There's one point that I think is essential the work has
to take into account both the configuration of the volume and
the precise task of auditory acquisition that I generally carry
out when I'm aiming to extend a field of exploration.
So to begin with, I imagined dividing up this volume of air in
a precise way, and mapping its acoustic itineraries. Using digital
methods for handling structure and 3-D spatialisation, I rigorously
traced out the zone that was to be occupied by the definitive
form of the installation.
Then came two years of preparatory work. I used ultra-low-frequency
antenna-receivers and seismic sensors to make a complete inventory
of disturbances in the electrical grid and vibratory movements
in the different parts of the building. During this period of
investigation (which you yourself followed, of course), all my
observations led me to believe there'd be a listening period that
would allow the work to be conceptualised, like a laboratory created
piece by piece for this exhibition space. More than an acoustic
study of the building, an inventory of the vectors that propagated
all the "residual sounds" was what helped me to gradually
pin down the matrix of a large number of listening pathways. After
carrying out auditory work in a desert region somewhere on the
face of the planet, I always use the same filtering method to
bring out the trajectories of resonance, from their points of
transmission to the receptive layers of the structure.

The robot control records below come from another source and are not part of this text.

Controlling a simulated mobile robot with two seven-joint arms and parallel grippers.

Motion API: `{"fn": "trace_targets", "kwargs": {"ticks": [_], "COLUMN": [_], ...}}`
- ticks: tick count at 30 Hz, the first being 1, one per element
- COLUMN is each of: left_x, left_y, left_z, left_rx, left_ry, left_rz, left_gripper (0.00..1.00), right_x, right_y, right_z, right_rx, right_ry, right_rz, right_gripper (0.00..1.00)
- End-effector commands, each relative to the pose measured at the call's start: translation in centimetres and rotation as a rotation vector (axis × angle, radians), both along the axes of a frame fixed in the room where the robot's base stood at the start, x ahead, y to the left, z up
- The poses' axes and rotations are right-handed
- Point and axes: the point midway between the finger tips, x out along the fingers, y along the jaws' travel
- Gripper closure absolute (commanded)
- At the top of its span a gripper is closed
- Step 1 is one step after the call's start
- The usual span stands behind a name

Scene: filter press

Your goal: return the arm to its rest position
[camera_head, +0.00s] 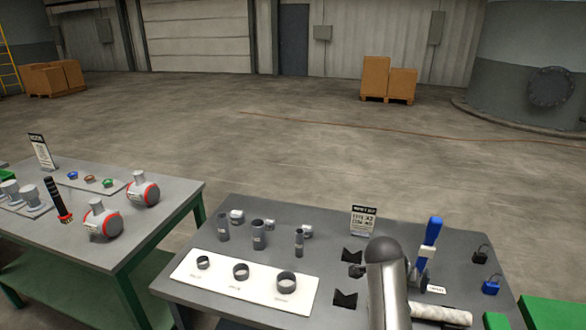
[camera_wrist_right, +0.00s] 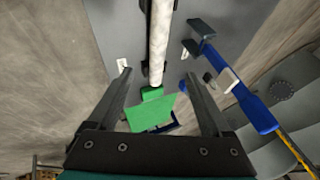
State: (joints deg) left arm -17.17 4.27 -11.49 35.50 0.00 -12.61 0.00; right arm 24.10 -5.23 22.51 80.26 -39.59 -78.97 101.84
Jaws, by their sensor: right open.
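My right arm (camera_head: 388,285) rises from the bottom edge of the head view, over the right part of the near grey table. Its rounded grey link hides part of that table. In the right wrist view, my right gripper (camera_wrist_right: 157,78) has its two dark fingers wide apart, with nothing held between them. A white rod (camera_wrist_right: 160,40) and a green block (camera_wrist_right: 152,110) show between and beyond the fingers. I cannot tell the exact gap to them. My left gripper is in neither view.
The near table (camera_head: 190,290) carries a white board (camera_head: 225,284) with black rings, grey cylinders, black V-shaped blocks, a blue-handled tool (camera_head: 430,238) and padlocks (camera_head: 490,285). The white rod (camera_head: 440,314) lies right of my arm. Another table (camera_head: 165,200) stands left; open floor lies behind.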

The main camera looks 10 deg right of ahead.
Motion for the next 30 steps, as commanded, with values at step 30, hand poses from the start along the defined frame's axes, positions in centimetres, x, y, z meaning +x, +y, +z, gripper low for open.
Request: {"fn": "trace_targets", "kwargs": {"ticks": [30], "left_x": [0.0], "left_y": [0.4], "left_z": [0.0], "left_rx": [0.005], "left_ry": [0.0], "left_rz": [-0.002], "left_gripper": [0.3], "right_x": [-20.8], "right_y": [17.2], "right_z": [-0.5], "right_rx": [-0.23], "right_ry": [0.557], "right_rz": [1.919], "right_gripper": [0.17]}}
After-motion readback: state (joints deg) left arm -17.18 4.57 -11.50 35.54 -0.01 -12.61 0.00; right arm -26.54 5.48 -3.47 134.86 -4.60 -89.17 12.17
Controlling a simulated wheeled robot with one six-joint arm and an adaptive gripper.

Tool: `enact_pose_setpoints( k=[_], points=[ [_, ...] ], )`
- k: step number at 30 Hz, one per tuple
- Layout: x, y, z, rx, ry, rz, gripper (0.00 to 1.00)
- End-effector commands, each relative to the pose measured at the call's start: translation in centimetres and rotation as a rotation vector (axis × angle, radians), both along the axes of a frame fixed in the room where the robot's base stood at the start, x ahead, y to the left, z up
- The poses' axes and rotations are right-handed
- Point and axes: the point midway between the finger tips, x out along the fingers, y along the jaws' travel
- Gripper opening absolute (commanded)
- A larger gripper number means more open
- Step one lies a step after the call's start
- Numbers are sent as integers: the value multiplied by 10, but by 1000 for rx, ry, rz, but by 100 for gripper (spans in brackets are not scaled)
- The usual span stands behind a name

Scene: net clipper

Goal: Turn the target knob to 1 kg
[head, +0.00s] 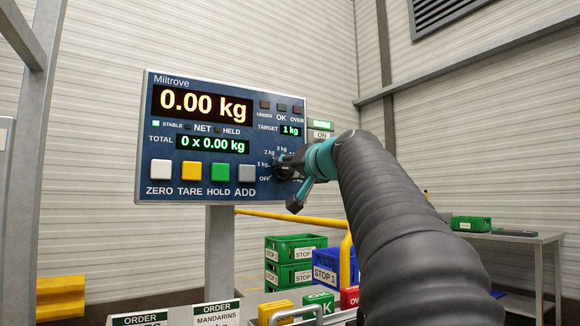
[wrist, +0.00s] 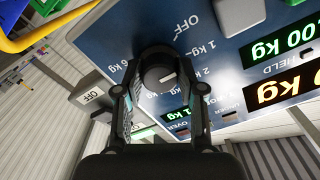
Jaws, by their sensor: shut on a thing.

This "experimental theatre" gradually revealed a large
collection of sophisticated immersive frequences, rhythmic internal
formulae, repetitive stases. Such material would be inaudible
to the human ear without using a technique of introspection and
sound capture.
So far, the atlas of the exhibition space has unveiled a panorama
of stratifications, zone by zone, without any limits of perspective.
The various diffuse vibratory phenomena combine and intersect,
from the foundations of the edifice to the loudspeakers in the
setup, and the entire building plays the acoustic role of a wave
bridge for the listener. It operates as a sort of overall energy,
like an amplifier establishing a relationship of interpenetration
with the flows of electromagnetic activity.